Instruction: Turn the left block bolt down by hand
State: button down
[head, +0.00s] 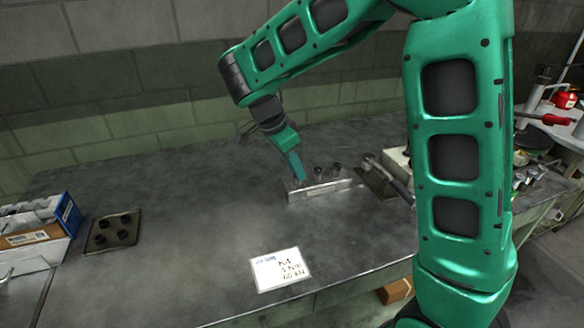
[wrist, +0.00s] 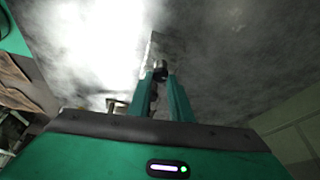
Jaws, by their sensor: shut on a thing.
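The metal block (head: 325,188) lies on the grey bench near its middle. Two dark bolts, a middle one (head: 318,172) and a right one (head: 337,169), stand up from its top. My gripper (head: 298,178) points down at the block's left end. In the wrist view its two green fingers (wrist: 161,76) are shut on the dark head of the left block bolt (wrist: 160,70). The block (wrist: 152,48) shows beneath and beyond the fingers. The bolt's lower part is hidden, so I cannot tell how deep it sits.
A dark plate with several black pieces (head: 113,232) and a blue-white box (head: 45,222) are at the left. A written card (head: 280,270) lies near the front edge. A tool with a handle (head: 388,178) lies right of the block.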

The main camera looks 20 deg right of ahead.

*Given task*
Write out each line of the listing above, exactly, from its first line to the line holding "[wrist, +0.00s]", inclusive. Skip the pictures.

*Output for this task*
Instruction: Turn the left block bolt down by hand
State: button down
[head, +0.00s] 
[wrist, +0.00s] 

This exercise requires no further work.